Jean-Eric Vergne : oui, surtout que la Formule E agit beaucoup en faveur de la mobilité propre et de l’énergie électrique. L’Extreme E entend pousser cette démarche encore plus loin, d’où son nom et ce côté extrême ! On ne touchera pas seulement à l’énergie électrique mais on poussera le questionnement au réchauffement climatique. L’Extreme E ira courir en forêt amazonienne dans des zones victimes de la déforestation avec en parallèle un programme de reforestation ou encore un programme de nettoyage de plages au Sénégal. Ça nous permettra de faire encore plus de sensibilisation sur ces sujets environnementaux.

Bruno Cammalleri : vous êtes le consultant Formule 1 de TF1 depuis 2018. Comment avez-vous vécu cette expérience du commentaire ?

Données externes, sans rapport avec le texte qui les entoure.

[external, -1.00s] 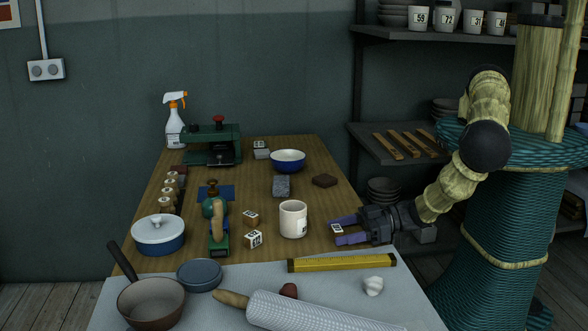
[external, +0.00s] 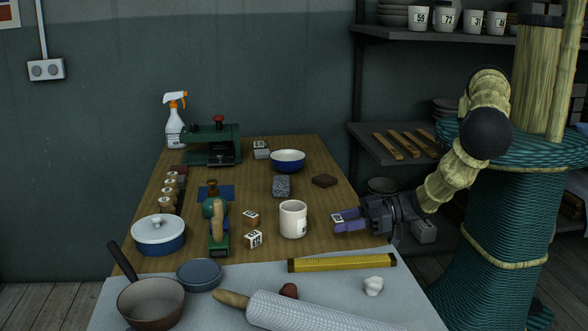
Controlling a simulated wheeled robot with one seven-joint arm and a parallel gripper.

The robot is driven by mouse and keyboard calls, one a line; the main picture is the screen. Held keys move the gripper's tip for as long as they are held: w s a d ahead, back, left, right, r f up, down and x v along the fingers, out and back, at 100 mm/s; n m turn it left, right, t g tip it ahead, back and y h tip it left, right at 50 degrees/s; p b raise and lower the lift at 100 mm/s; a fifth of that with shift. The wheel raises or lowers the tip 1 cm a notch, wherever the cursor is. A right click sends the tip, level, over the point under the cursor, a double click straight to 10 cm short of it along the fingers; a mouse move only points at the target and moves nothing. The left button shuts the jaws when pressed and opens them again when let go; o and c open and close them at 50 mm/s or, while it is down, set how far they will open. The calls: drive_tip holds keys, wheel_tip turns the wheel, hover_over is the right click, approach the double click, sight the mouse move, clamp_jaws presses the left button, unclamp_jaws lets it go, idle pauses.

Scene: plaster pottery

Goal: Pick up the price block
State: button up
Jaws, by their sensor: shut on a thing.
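A small price block (external: 338,218) with a pale face and dark print is at the right side of the wooden table. My gripper (external: 341,220) reaches in from the right with purple fingers and is shut on this block. The fingers hide part of the block. I cannot tell for sure whether it is clear of the tabletop. Two similar blocks stand left of the white mug: one brown-sided block (external: 251,217) and one white-faced block (external: 254,239). Another pale block (external: 261,149) is near the back edge.
A white mug (external: 293,219) stands just left of my gripper.

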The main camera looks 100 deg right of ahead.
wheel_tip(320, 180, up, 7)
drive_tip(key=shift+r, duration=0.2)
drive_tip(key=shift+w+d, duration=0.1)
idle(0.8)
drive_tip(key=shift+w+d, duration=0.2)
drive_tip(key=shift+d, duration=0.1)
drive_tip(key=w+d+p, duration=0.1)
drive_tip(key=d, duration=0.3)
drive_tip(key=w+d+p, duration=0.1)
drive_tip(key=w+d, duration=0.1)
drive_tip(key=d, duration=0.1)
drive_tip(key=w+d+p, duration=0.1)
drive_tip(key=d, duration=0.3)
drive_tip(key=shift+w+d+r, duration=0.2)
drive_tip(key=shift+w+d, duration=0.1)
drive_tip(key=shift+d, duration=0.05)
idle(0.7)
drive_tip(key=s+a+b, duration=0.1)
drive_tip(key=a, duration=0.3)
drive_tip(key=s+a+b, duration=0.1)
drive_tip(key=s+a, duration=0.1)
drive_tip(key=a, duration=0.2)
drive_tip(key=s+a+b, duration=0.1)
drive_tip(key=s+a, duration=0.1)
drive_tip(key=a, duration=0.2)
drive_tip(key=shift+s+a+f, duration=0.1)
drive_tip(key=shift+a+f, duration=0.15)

 Jean-Eric Vergne : c’était top, je me suis bien amusé avec Adrien Paviot. C’est toujours plus simple en tant que consultant d’avoir un top commentateur à côté. Nous avions fait un Grand Prix test dans les cabines de TF1 en 2017, celui de Bakou, sans diffusion TV. Ce fut une course folle qui nous a débridé dès le début, nous n’avions pas de pression et nous nous étions bien amusés sur ce Grand Prix. Il y a tout de suite eu cette synergie entre nous deux. Adrien Paviot préparait toujours très bien ses notes et les choses se faisaient finalement de façon assez naturelle sans se préparer des heures avant le Grand Prix. J’essaie de bien expliquer la course au public de TF1, qui n’est pas forcément identique à celui de Canal+ et peut être un peu moins au courant de tout ce qu’il se passe en F1. On essaie de faire passer le meilleur Grand Prix possible aux téléspectateurs en donnant un point de vue objectif. C’était une super expérience, j’ai beaucoup aimé. A ce jour je ne sais pas si TF1 va continuer.

Bruno Cammalleri : Formule E, Extreme E, Endurance, Esport, TF1… vous vous êtes beaucoup diversifié ces derniers mois. A quel point cette démarche est-elle importante pour vous ?

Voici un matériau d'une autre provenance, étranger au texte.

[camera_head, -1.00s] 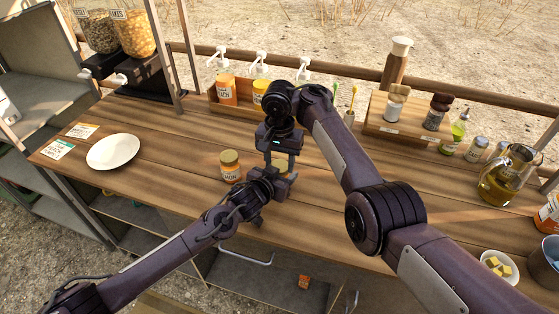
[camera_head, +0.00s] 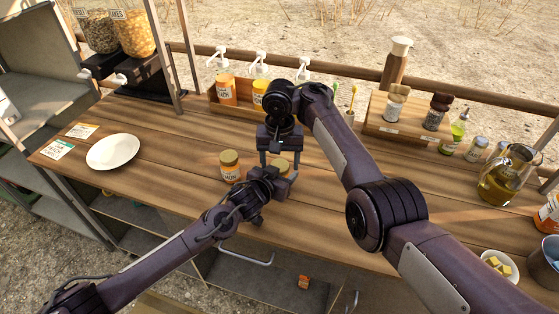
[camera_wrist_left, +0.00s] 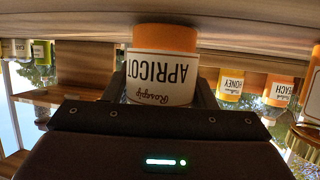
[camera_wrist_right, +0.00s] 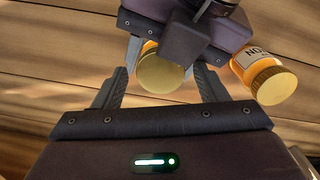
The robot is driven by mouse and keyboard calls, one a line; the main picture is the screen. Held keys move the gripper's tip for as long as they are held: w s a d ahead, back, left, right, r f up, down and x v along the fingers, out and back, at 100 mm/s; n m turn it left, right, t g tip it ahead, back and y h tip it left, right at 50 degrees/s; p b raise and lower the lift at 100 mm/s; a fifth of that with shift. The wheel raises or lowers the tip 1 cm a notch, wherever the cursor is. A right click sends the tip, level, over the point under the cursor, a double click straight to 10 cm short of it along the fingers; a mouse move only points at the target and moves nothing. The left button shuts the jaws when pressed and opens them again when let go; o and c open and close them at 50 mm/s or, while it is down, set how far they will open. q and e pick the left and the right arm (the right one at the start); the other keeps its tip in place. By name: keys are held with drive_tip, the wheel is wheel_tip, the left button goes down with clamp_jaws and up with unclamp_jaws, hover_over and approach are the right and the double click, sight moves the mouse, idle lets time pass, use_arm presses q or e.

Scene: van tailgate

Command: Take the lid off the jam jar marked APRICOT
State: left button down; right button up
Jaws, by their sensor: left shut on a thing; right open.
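The jam jar marked APRICOT (camera_wrist_left: 163,68) shows upside down in the left wrist view, label readable. My left gripper (camera_head: 272,186) is shut on this jar, one finger on each side of it. Its gold lid (camera_wrist_right: 160,72) is on the jar, and the lid also shows in the head view (camera_head: 284,163). My right gripper (camera_wrist_right: 160,88) is open above the jar, pointing down. Its fingers stand on either side of the lid with gaps. In the head view my right gripper (camera_head: 281,160) partly hides the jar, and my left gripper hides the jar's lower part.
A second gold-lidded jar (camera_head: 230,167), its label ending in MON, stands close left of my grippers. A white plate (camera_head: 113,152) lies at left. Pump bottles, including a PEACH one (camera_head: 226,90), stand behind. The wooden counter is clear between plate and jars.

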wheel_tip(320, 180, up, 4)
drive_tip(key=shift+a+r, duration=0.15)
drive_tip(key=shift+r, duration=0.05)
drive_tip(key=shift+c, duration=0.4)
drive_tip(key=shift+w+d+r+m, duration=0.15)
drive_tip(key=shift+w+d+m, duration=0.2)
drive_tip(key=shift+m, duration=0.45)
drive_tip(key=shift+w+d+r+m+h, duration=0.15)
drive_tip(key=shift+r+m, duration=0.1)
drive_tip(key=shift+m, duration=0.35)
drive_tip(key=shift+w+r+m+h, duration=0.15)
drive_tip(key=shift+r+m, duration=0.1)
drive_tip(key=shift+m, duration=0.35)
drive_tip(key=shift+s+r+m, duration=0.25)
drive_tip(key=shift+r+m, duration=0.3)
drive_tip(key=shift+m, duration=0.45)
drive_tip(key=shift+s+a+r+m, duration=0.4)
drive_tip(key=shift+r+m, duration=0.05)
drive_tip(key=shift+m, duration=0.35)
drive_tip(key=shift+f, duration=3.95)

Jean-Eric Vergne : c’est avant tout une super aventure humaine. C’est avec Veloce que l’on fait l’esport et l’Extreme E, avec aussi pas mal d’autres projets que l’on voudrait faire ensemble. L’histoire va continuer ! Je pense qu’il est important de diversifier ce que l’on fait dans la vie. Ça me permet de retirer un peu de pression côté sportif. Le fait que je quitte la Formule 1 sans rien à côté m’a mis une claque. Il faut garder à l’esprit que le sport automobile est compliqué et que tout peut s’arrêter du jour au lendemain. Quand j’ai eu la chance de recourir en Formule E et d’avoir ce nouveau départ, je me suis dit qu’il ne fallait plus que cela m’arrive. A partir de ce moment-là j’ai commencé à investir dans plusieurs sociétés, à créer des projets, et il y en aura d’autres à venir en 2021 qui n’ont rien à voir avec le sport automobile. Ça m’intéresse de toucher un peu à tout, surtout que je suis de tendance plutôt hyperactive et je n’ai malheureusement pas des courses tous les week-ends ni des entraînements tous les jours. C’est aussi important dans les journées off pour ma santé mentale que je puisse faire d’autres choses. D’ailleurs, nous allons ouvrir un restaurant Caviar Kaspia à Dubaï. Et on lance bientôt une boisson sur laquelle on travaille depuis deux ans, un spiritueux non alcoolisé, ça va être plutôt sympa !

Bruno Cammalleri : en plus de DS, vous êtes également ambassadeur Tag Heuer et Hugo Boss pour la Formule E. Qu’est-ce que vous aimez porter ?

 Jean-Eric Vergne : j’ai plusieurs activités, donc finalement plusieurs styles. Je peux très bien m’habiller un jour en jogging, basket, tee-shirt et pull à capuche, comme je peux aimer bien m’habiller avec de belles chaussures, cols roulés ou chemises. La chance que j’ai, c’est qu’Hugo Boss, qui est une marque qui a beaucoup changé sa collection depuis quelques années, fait du sportswear comme des costumes vraiment tops, donc j’ai une grande garde-robe Hugo Boss ! Ce qui fait que j’ai un grand choix le matin quand je m’habille, ce qui est plutôt cool ! J’ai aussi de plus en plus de montres Tag Heuer : des montres connectées et des montres classiques comme la Tag Heuer Monaco que j’adore et que j’ai reçu à New-York l’occasion de mon deuxième titre en Formule E en juillet 2019.